Experts have even expressed concern that the three-child policy would do wonders for China.
**China’s aging population and its challenges**
According to China’s census, its population has grown at its slowest pace in decades. 1.2 crores babies were born in China in 2020, compared to 1.465 crores in 2019. Moreover, the population faces a set of challenges that raises concerns.
– Declining fertility rate – According to the South China Morning Post, China’s fertility rate was 1.3 children per woman, which is below the replacement level of 2.1 needed for a stable population.
– The Census data reveals that the working-age population in China has declined over the past 10 years. It fell by 4 crores (16 to 59 years) over the decade. On the contrary, the number of people above 65 has increased, putting a strain on the economy.
– Due to the higher cost of living, the Chinese population does not want to have three children suggested by experts.
– The one-child policy has also led to inequalities in the sex ratio of males and females. The policy led to an increase in the abortion of female children. Experts also blame the policy for making China’s population age faster than other countries.
**How are population and growth-related?**
Demographic potential offers any country the advantage to contribute to the GDP and growth rate. Studies suggest that there is a link between population growth, growth in per capita output, and the overall economic growth of a country. Low population growth in high-income countries is likely to create social and economic problems while high population growth in low-income countries may slow their development.
Moreover, population growth affects many phenomena such as the age structure of a country’s population, international migration, economic inequality, and the size of a country’s workforce.
When countries like Europe, US, South Korea, and Japan are ageing, countries like Indonesia and India have the advantage of a younger population that can add to the working population.
In Japan, the average age of the population is 48 years old in 2020. By 2050 it is projected to touch 54 years.

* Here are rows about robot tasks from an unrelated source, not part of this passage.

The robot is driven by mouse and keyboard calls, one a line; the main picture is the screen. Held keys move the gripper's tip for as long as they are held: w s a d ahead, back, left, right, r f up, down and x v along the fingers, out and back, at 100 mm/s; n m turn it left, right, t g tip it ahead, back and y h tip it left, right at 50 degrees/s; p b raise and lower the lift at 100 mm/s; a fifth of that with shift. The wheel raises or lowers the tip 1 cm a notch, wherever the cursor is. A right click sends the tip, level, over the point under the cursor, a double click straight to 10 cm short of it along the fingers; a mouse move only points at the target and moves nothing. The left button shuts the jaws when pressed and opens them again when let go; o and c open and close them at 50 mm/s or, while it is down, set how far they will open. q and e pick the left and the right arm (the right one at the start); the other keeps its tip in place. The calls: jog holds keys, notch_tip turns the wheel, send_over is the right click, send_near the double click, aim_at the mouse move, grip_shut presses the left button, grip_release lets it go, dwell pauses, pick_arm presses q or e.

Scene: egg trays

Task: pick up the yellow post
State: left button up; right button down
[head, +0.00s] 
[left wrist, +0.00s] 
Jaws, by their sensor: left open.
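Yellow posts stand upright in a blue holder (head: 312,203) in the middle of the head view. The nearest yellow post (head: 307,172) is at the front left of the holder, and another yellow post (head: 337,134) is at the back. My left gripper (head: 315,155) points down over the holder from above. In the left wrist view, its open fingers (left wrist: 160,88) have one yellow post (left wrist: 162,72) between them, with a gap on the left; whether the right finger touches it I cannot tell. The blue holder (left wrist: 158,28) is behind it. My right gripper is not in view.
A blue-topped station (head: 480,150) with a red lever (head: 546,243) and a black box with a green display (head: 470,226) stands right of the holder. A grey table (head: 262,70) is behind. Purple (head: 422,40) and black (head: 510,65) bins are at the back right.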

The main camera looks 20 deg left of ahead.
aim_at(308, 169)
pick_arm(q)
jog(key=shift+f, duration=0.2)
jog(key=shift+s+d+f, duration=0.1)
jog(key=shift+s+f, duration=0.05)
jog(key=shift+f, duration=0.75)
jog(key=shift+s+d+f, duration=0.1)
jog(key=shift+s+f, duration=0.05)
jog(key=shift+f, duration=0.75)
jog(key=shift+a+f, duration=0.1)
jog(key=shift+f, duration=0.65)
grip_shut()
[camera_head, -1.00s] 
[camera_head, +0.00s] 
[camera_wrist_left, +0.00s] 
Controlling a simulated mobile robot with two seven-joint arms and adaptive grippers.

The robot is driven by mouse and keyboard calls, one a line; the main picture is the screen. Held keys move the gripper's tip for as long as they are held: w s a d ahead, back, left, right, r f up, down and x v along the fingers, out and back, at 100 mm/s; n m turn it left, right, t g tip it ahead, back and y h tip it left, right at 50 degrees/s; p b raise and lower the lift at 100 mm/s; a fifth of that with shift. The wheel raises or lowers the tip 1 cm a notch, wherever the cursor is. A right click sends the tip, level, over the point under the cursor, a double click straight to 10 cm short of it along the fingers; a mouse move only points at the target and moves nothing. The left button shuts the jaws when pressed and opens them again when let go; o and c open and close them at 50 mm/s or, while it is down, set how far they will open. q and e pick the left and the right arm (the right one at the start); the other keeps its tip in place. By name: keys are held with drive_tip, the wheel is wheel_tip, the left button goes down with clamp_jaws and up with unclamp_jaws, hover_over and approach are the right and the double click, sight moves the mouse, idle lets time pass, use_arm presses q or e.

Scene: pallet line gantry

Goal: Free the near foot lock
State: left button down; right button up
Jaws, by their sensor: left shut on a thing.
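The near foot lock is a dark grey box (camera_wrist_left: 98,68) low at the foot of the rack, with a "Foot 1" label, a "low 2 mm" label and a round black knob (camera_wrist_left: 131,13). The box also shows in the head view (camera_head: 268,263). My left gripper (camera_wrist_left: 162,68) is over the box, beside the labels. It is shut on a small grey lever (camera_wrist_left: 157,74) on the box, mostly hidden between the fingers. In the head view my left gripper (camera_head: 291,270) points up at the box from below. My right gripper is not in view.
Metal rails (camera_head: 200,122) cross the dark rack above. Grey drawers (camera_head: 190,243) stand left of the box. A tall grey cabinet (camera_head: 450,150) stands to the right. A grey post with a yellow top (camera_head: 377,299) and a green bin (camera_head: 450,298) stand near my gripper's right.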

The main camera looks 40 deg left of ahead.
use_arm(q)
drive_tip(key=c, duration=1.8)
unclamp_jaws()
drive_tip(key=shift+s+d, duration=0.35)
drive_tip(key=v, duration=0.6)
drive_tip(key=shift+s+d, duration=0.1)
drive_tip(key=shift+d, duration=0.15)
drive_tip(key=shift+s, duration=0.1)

The fertility rate among its population has been around 1.4 children per woman since 2010.
Meanwhile, the median age of India’s population was around 26 years as of 2015 which is projected to grow to 38 years by 2050. Large young people mean a productive and young workforce, critically important for the economic growth of the country.
According to ‘State of the Urban Youth India 2012: Employment, Livelihoods, Skills’ published in 2013, India will experience a dynamic transformation as it is one of the youngest countries in the world with an average age of an individual 29 years.
An average population age of 30 or below is considered a young nation. According to the website of the Central Intelligence Agency (CIA) of the US, the average age of the American population is 38.5, that of China is 38.4, that of the UK is 40.6 and that of Germany 47.8.
**Benefits of growing population**
According to studies, an increasing population means an increase in the number of the working population who can function as active participants in the process of economic growth and development of the country.
Further, a growing population means a growing market for goods and services. A growing market in turn stimulates investment and entrepreneurial activities, thus adding to employment and income generation.